Instruction >>
What is to be transcribed is the run of lines opening with the one that has "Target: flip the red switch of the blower" and closing with the one that has "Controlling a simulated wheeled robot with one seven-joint", and only that run, exactly.
begin Listed records
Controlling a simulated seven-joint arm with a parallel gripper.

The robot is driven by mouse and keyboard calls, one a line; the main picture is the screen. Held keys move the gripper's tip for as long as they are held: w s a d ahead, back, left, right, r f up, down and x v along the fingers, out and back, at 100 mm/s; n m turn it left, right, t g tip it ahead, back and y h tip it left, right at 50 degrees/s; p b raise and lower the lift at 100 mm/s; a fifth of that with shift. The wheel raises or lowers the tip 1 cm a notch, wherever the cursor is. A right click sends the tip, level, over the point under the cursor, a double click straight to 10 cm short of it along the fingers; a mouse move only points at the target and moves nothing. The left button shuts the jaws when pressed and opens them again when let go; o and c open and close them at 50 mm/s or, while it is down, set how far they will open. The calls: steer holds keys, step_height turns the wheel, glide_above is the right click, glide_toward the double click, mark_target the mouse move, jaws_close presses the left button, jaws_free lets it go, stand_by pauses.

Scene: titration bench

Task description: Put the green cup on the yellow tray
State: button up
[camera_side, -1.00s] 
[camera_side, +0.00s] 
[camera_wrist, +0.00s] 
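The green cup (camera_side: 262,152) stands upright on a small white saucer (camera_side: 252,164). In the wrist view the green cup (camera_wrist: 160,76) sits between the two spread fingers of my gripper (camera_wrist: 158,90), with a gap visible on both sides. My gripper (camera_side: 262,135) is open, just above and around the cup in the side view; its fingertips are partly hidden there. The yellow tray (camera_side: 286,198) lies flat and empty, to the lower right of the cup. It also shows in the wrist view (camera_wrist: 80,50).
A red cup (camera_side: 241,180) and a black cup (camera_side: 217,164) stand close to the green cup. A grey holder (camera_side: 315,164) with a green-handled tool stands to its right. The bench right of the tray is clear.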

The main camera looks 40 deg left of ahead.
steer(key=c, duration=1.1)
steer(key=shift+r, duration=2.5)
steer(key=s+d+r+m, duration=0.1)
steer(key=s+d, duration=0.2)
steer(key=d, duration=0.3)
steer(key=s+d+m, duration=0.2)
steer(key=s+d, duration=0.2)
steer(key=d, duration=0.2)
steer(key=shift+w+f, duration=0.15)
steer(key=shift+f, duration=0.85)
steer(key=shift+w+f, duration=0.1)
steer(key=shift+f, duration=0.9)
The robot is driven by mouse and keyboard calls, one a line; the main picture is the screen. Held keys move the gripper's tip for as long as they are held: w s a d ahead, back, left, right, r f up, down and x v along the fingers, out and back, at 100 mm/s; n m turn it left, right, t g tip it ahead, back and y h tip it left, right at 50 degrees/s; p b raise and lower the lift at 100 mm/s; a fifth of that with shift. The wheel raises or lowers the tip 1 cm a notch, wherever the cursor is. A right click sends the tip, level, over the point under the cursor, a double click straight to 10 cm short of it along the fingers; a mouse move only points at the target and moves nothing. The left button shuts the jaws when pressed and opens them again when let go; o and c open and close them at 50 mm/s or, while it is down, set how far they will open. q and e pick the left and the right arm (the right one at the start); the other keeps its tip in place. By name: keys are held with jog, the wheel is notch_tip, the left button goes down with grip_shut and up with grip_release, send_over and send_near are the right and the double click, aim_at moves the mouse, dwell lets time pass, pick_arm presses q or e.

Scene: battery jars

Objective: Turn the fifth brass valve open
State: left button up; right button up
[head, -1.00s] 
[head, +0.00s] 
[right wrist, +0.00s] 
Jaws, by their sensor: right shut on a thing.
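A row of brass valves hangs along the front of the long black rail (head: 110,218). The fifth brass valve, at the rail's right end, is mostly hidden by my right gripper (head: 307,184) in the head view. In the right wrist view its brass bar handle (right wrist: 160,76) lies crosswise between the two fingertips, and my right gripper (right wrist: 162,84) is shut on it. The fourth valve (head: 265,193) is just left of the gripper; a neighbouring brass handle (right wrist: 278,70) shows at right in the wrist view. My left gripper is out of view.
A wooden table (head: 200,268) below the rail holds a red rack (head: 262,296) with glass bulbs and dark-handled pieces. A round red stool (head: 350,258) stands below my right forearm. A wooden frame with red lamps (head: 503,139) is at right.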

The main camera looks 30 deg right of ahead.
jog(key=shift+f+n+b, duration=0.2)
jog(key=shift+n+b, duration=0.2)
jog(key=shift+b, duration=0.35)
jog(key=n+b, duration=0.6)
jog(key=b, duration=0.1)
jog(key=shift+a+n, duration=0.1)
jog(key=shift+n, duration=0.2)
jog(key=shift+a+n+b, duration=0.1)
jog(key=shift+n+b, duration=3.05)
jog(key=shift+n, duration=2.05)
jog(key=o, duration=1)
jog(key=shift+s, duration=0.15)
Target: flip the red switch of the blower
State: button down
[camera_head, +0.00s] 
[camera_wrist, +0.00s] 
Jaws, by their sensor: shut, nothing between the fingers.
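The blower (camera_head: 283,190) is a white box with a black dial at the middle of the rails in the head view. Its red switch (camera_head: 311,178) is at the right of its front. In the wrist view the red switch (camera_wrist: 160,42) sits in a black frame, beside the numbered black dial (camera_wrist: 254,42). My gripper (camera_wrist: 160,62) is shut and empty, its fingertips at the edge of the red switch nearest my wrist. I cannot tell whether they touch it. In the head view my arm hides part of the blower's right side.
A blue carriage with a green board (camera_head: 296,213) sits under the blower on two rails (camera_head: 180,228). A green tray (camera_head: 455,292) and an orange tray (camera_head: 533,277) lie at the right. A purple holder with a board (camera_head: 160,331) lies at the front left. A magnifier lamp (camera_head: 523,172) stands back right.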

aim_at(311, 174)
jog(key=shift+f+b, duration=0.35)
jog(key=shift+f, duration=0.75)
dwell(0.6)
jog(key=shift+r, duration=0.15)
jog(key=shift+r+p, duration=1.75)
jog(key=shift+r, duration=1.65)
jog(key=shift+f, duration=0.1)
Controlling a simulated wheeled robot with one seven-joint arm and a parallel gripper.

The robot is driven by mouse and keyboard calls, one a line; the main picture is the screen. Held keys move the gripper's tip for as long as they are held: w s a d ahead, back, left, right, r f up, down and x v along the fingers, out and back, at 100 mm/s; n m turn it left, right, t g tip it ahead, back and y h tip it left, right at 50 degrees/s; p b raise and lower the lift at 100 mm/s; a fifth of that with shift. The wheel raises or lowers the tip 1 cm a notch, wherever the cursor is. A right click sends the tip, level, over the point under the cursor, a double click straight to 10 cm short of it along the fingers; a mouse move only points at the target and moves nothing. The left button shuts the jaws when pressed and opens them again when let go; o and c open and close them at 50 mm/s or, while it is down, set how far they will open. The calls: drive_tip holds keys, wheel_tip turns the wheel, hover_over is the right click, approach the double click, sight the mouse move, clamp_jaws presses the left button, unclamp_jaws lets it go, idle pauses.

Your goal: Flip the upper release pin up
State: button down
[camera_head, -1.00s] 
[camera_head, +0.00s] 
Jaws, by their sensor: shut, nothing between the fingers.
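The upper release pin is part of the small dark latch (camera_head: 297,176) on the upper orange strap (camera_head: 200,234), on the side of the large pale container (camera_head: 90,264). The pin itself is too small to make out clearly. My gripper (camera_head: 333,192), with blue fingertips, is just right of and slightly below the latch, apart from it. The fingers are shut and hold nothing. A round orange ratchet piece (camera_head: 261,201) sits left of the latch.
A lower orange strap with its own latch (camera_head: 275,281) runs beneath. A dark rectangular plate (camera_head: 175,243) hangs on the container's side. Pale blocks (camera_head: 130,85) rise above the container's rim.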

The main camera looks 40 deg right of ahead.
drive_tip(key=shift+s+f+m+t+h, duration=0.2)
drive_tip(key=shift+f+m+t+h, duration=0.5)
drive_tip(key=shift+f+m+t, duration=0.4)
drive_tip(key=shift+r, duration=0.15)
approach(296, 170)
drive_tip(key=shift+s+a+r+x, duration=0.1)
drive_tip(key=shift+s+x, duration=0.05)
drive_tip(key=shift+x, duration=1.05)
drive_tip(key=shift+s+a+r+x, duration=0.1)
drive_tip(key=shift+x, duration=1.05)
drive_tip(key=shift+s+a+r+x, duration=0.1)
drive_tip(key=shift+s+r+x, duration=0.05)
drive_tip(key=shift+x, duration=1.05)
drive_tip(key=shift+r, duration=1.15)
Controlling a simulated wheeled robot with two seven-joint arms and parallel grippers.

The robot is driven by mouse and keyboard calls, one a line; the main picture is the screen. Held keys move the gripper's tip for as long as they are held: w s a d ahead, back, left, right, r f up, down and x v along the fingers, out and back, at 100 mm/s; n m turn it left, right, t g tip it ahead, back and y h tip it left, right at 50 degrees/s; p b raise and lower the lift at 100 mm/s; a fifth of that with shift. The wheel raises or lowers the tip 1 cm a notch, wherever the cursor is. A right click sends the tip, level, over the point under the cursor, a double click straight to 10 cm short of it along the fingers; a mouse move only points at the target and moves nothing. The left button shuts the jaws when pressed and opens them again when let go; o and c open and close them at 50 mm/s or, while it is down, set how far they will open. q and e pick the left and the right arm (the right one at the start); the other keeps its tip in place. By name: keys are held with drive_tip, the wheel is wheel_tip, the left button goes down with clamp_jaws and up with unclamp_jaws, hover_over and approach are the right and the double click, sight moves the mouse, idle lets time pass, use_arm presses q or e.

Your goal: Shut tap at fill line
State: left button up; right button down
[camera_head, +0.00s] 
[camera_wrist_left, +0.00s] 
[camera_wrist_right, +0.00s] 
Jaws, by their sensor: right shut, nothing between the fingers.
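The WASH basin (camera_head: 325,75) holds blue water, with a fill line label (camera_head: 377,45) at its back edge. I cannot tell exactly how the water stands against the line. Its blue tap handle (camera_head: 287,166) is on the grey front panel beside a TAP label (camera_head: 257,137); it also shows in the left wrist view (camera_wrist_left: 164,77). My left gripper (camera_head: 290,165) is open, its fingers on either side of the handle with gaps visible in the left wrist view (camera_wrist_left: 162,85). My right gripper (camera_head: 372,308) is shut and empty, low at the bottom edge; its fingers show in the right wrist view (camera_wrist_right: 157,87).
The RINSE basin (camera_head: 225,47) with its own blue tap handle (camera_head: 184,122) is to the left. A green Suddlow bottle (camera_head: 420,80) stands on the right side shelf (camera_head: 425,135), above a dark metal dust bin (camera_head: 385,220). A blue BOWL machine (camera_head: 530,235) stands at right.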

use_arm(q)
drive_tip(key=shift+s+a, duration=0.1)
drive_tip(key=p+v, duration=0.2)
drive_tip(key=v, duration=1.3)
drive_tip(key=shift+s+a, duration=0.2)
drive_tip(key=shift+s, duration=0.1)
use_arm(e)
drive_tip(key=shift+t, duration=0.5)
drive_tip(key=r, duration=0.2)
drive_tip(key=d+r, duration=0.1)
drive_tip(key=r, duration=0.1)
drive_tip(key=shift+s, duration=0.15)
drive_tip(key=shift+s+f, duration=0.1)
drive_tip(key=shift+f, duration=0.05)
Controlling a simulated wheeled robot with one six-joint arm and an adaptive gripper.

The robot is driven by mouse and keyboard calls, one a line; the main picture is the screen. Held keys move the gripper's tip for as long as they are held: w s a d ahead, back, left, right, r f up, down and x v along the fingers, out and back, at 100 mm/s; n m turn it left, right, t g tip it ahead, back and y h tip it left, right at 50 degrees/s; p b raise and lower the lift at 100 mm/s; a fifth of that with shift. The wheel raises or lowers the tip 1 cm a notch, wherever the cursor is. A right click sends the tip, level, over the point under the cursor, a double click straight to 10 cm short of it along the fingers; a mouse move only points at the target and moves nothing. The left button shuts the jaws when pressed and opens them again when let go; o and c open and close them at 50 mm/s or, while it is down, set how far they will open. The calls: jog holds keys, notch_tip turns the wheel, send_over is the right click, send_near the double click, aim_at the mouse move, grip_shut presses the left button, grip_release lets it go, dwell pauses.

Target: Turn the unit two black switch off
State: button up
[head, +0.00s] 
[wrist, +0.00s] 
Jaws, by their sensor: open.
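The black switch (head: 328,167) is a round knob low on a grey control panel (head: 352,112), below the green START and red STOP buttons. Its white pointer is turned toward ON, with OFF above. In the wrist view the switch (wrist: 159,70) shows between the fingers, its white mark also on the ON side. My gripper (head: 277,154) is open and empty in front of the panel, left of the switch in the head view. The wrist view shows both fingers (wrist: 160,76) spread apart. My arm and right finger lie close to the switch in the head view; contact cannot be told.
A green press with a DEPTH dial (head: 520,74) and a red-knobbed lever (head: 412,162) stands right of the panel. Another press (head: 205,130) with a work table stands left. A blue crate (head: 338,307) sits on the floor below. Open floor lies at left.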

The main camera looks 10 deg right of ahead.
end Listed records
Result below >>
Target: flip the red switch of the blower
State: button down
[camera_head, +0.00s] 
[camera_wrist, +0.00s] 
Jaws, by their sensor: shut, nothing between the fingers.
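The blower (camera_head: 283,190) is a white box with a black dial at the middle of the rails in the head view. Its red switch (camera_head: 311,178) is at the right of its front. In the wrist view the red switch (camera_wrist: 160,42) sits in a black frame, beside the numbered black dial (camera_wrist: 254,42). My gripper (camera_wrist: 160,62) is shut and empty, its fingertips at the edge of the red switch nearest my wrist. I cannot tell whether they touch it. In the head view my arm hides part of the blower's right side.
A blue carriage with a green board (camera_head: 296,213) sits under the blower on two rails (camera_head: 180,228). A green tray (camera_head: 455,292) and an orange tray (camera_head: 533,277) lie at the right. A purple holder with a board (camera_head: 160,331) lies at the front left. A magnifier lamp (camera_head: 523,172) stands back right.

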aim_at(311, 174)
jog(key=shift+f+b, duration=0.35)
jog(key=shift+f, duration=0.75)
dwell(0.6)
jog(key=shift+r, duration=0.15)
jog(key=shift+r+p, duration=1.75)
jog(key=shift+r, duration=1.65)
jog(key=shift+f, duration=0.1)
Controlling a simulated wheeled robot with one seven-joint arm and a parallel gripper.

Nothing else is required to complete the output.